One-Loop Amplitudes in N=4 Super Yang-Mills and Anomalous Dual Conformal Symmetry
Andreas Brandhuber, Paul Heslop, Gabriele Travaglini
TL;DR
This work shows that anomalous dual conformal symmetry at one loop in N=4 SYM imposes strong, calculable constraints on box-coefficient structures. By deriving the box-function anomalies and their relation to tree-level data, the authors obtain a conformal Ward identity framework that reduces almost all one-loop coefficients to a small set of undetermined inputs, namely the symmetric two-mass-hard combinations and three-mass box data, except for the four-mass boxes that remain unconstrained.

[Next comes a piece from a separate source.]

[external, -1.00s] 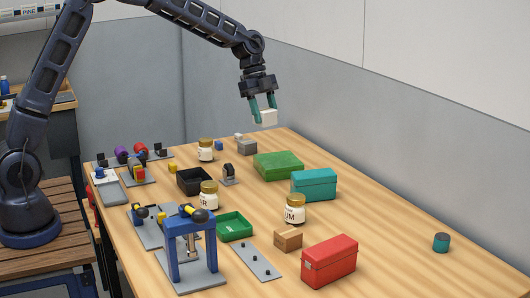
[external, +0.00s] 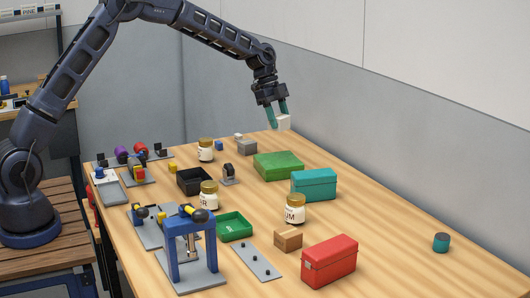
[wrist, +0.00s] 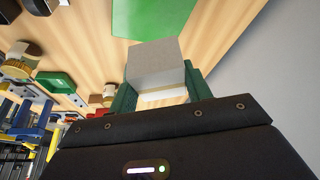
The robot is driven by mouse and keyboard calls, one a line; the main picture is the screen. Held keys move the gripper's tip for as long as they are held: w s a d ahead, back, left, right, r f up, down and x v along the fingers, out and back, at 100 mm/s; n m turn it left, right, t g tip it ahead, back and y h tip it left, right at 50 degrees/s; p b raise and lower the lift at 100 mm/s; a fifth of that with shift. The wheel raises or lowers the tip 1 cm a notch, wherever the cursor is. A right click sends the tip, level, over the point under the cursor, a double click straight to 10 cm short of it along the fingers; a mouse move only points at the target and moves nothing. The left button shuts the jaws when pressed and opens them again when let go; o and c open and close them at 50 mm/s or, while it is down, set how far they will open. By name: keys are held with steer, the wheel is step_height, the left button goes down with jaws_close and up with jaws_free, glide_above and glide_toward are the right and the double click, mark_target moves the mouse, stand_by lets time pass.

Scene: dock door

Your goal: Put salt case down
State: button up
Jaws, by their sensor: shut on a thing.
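My gripper (external: 278,116) has its two green fingers shut on a small white case (external: 284,122), likely the salt case, which carries no label that I can read. In the external view they hang in the air over the far edge of the table, behind the green flat box (external: 278,165). In the wrist view the case (wrist: 156,64) sits between the fingers (wrist: 160,96), its pale grey face toward the camera.
The table's right side is mostly clear except for a small dark cylinder (external: 441,242). A grey wall (external: 400,150) runs behind.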

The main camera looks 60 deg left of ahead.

They explicitly verify these constraints for MHV and NMHV cases and prove the dual conformal covariance of NMHV amplitudes at arbitrary multiplicity via a nontrivial identity among R_{rst}. The results unify infrared behavior with dual conformal anomalies and provide a symmetry-driven reduction of the one-loop amplitude parameter space, consistent with Wilson loop–amplitude duality and advancing precise predictions for general n-point amplitudes.
Abstract
We discuss what predictions can be made for one-loop superamplitudes in maximally supersymmetric Yang-Mills theory by using anomalous dual conformal symmetry. We show that the anomaly coefficient is a specific combination of two-mass hard and one-mass supercoefficients which appears in the supersymmetric on-shell recursion relations and equals the corresponding tree-level superamplitude. We discuss further novel relations among supercoefficients imposed by the remaining non-anomalous part of the symmetry. In particular, we find that all one-loop supercoefficients, except the four-mass box coefficients, can be expressed as linear combinations of three-mass box coefficients and a particular symmetric combination of two-mass hard coefficients. We check that our equations are explicitly satisfied in the case of one-loop n-point MHV and NMHV amplitudes. As a bonus, we prove the covariance of the NMHV superamplitudes at an arbitrary number of points, extending previous results at n <= 9.